TO DO:
Return, exactly as written, every line from the first line of the data below through the line that contains "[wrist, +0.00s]".

*** COLLECTED DATA ***

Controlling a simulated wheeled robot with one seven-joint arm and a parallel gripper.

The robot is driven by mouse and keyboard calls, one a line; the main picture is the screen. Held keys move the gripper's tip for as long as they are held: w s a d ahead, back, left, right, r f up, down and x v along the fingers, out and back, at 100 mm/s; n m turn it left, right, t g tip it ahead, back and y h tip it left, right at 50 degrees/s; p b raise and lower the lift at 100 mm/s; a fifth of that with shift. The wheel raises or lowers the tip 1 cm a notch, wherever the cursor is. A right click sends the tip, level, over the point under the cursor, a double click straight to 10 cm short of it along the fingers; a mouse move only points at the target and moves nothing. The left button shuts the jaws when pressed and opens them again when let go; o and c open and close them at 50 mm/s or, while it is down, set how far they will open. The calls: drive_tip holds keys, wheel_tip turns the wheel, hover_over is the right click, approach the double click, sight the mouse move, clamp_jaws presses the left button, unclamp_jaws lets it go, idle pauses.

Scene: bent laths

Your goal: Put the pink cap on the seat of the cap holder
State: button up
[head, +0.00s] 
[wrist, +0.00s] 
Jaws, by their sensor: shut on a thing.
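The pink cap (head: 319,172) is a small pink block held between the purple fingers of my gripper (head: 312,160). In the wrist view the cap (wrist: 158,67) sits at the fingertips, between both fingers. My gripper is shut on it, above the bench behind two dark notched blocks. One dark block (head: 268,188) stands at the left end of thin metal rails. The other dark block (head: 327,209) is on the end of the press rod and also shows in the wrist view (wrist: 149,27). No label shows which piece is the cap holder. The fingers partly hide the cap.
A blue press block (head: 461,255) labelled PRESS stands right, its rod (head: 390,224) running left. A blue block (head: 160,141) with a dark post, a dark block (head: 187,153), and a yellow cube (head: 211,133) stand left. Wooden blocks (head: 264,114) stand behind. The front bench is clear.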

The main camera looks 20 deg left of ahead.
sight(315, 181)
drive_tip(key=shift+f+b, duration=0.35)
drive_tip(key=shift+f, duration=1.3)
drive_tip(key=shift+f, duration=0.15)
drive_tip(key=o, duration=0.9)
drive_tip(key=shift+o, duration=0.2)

***

ANSWER TO THE TASK:
Controlling a simulated wheeled robot with one seven-joint arm and a parallel gripper.

The robot is driven by mouse and keyboard calls, one a line; the main picture is the screen. Held keys move the gripper's tip for as long as they are held: w s a d ahead, back, left, right, r f up, down and x v along the fingers, out and back, at 100 mm/s; n m turn it left, right, t g tip it ahead, back and y h tip it left, right at 50 degrees/s; p b raise and lower the lift at 100 mm/s; a fifth of that with shift. The wheel raises or lowers the tip 1 cm a notch, wherever the cursor is. A right click sends the tip, level, over the point under the cursor, a double click straight to 10 cm short of it along the fingers; a mouse move only points at the target and moves nothing. The left button shuts the jaws when pressed and opens them again when let go; o and c open and close them at 50 mm/s or, while it is down, set how far they will open. The calls: drive_tip holds keys, wheel_tip turns the wheel, hover_over is the right click, approach the double click, sight the mouse move, clamp_jaws presses the left button, unclamp_jaws lets it go, idle pauses.

Scene: bent laths

Your goal: Put the pink cap on the seat of the cap holder
State: button up
[head, +0.00s] 
[wrist, +0.00s] 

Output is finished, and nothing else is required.